Industri pertahanan Indonesia ditargetkan mandiri tahun 2045. Pada tahun itu, minimal 85 persen alat utama sistem persenjataan yang ada di Indonesia berasal dari hasil produksi industri dalam negeri.
Dalam rangka mewujudkan kemandirian alat peralatan pertahanan keamanan (alpahankam), saat ini seluruh pemeliharaan alpahankam dilakukan di dalam negeri. Hal ini juga merupakan amanat Undang-Undang Nomor 16 Tahun 2012 tentang Industri Pertahanan. Sementara untuk alpahankam, pada tahun 2045 ditargetkan 85 persen alpahankam di Indonesia berasal dari dalam negeri.
”Saat ini dari dalam negeri 53 persen besarannya dan untuk tahun 2045 minimal 85 persen. Kami telah identifikasi ada sekitar 1.200 jenis alpahankam yang sebenarnya wajib diproduksi industri pertahanan nasional kita,” kata Staf Ahli Bidang Kerja Sama dan Ofset Komite Kebijakan Industri Pertahanan (KKIP) Said Didu dalam acara peluncuran dan bedah buku Kebijakan KKIP di Kementerian Pertahanan, Jakarta, Rabu (23/8).
Buku tersebut berisi kebijakan terkait strategi pengembangan industri pertahanan nasional hingga tahun 2045. Hadir dalam acara peluncuran buku ini Menteri Pertahanan Ryamizard Ryacudu, Panglima TNI Jenderal Gatot Nurmantyo, petinggi KKIP, dan pimpinan perusahaan-perusahaan yang bergerak di bidang industri pertahanan.
Kebijakan pengembangan industri pertahanan nasional dianggap penting karena akan memengaruhi kemandirian Indonesia dalam hal alutsista. ”Kalau sudah punya industri pertahanan yang mandiri, kita tidak akan terpengaruh lagi dengan negara lain. Kita akan memiliki kepercayaan yang sangat tinggi nantinya. Memang untuk industri ini bertahap karena dibutuhkan alih teknologi, peningkatan kualitas SDM (sumber daya manusia), dan sebagainya,” ujar Gatot.

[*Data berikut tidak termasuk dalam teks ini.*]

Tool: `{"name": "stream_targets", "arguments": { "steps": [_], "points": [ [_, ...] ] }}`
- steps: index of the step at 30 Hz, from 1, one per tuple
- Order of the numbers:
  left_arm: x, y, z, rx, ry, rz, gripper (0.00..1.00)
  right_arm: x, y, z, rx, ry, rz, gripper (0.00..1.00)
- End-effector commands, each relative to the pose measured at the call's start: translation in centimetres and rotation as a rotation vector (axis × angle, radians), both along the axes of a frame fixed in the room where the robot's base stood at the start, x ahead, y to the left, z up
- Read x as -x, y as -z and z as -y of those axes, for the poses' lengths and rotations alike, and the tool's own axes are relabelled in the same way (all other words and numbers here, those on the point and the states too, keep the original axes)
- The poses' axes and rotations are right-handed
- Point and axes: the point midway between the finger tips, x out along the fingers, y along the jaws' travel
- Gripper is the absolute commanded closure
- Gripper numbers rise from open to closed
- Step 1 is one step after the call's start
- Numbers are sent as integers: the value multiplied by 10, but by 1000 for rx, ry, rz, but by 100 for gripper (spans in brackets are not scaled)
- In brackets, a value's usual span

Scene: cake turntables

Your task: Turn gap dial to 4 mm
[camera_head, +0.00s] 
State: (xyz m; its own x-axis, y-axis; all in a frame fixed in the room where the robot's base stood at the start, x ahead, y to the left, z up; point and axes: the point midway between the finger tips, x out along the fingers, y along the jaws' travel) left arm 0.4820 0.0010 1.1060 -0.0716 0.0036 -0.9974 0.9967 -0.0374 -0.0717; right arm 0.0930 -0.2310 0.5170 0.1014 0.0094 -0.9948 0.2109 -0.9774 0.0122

Said menyampaikan, total aset industri pertahanan nasional saat ini sekitar Rp 17,3 triliun, dengan keuntungan (revenue) Rp 11 triliun. Keuntungan tersebut diperoleh dari penjualan produk militer sebesar 70 persen, produk nonmiliter 15 persen, dan ekspor sebesar 15 persen.
Dalam pembangunan industri pertahanan, KKIP menilai diperlukan peran perguruan tinggi untuk membantu industri pertahanan dalam melakukan penelitian, pengembangan, dan rekayasa inovasi teknologi pertahanan.
Selain itu, dalam rangka mendukung pengembangan industri pertahanan, Kementerian Pertahanan telah menyiapkan 10.000 hektar lahan untuk memindahkan PT Dirgantara Indonesia, PT PAL, dan PT Pindad. Langkah itu dilakukan karena ketersediaan lahan industri pertahanan nasional dinilai sudah tidak memadai.
”Sudah saya siapkan. Yang penting tanahnya dahulu, karena sulit cari tanah. Tempatnya masih rahasia,” ujar Ryamizard.
Gatot mengakui lahan PT Pindad di Bandung sudah terlalu kecil. ”Mungkin perlu direlokasi ke suatu lokasi yang ada pelabuhan, bandara, dan sebagainya,” ujar Gatot.